**INSTRUCTIONS FOR THE TASK**: Transcribe all records exactly.

**INPUT DATA**:
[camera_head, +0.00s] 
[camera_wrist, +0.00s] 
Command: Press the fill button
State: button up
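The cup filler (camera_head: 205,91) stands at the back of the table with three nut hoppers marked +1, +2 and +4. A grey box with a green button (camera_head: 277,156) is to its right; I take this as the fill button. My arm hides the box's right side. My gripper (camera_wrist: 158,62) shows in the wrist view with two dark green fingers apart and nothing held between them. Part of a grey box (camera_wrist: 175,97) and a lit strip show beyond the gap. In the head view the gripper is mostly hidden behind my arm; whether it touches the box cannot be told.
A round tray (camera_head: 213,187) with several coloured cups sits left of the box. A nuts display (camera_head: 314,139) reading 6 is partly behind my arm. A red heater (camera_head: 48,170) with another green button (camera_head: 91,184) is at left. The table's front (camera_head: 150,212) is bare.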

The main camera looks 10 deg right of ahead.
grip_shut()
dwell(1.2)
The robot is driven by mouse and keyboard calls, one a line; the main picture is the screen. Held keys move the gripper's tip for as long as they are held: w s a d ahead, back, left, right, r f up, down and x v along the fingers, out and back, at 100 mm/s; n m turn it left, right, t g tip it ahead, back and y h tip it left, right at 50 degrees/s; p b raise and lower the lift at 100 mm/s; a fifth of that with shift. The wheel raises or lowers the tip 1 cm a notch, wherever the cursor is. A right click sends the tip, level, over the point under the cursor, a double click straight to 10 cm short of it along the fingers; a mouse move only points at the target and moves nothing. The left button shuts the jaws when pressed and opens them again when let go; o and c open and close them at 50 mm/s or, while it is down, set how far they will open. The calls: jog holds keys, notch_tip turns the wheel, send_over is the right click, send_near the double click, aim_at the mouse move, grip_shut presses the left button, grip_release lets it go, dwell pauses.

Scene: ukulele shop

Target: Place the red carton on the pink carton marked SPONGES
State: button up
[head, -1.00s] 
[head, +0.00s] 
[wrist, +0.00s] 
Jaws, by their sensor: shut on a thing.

**FINISHED EXERCISE**:
[camera_head, +0.00s] 
[camera_wrist, +0.00s] 
Command: Press the fill button
State: button up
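The cup filler (camera_head: 205,91) stands at the back of the table with three nut hoppers marked +1, +2 and +4. A grey box with a green button (camera_head: 277,156) is to its right; I take this as the fill button. My arm hides the box's right side. My gripper (camera_wrist: 158,62) shows in the wrist view with two dark green fingers apart and nothing held between them. Part of a grey box (camera_wrist: 175,97) and a lit strip show beyond the gap. In the head view the gripper is mostly hidden behind my arm; whether it touches the box cannot be told.
A round tray (camera_head: 213,187) with several coloured cups sits left of the box. A nuts display (camera_head: 314,139) reading 6 is partly behind my arm. A red heater (camera_head: 48,170) with another green button (camera_head: 91,184) is at left. The table's front (camera_head: 150,212) is bare.

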The main camera looks 10 deg right of ahead.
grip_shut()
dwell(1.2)
The robot is driven by mouse and keyboard calls, one a line; the main picture is the screen. Held keys move the gripper's tip for as long as they are held: w s a d ahead, back, left, right, r f up, down and x v along the fingers, out and back, at 100 mm/s; n m turn it left, right, t g tip it ahead, back and y h tip it left, right at 50 degrees/s; p b raise and lower the lift at 100 mm/s; a fifth of that with shift. The wheel raises or lowers the tip 1 cm a notch, wherever the cursor is. A right click sends the tip, level, over the point under the cursor, a double click straight to 10 cm short of it along the fingers; a mouse move only points at the target and moves nothing. The left button shuts the jaws when pressed and opens them again when let go; o and c open and close them at 50 mm/s or, while it is down, set how far they will open. The calls: jog holds keys, notch_tip turns the wheel, send_over is the right click, send_near the double click, aim_at the mouse move, grip_shut presses the left button, grip_release lets it go, dwell pauses.

Scene: ukulele shop

Target: Place the red carton on the pink carton marked SPONGES
State: button up
[head, -1.00s] 
[head, +0.00s] 
[wrist, +0.00s] 
Jaws, by their sensor: shut on a thing.

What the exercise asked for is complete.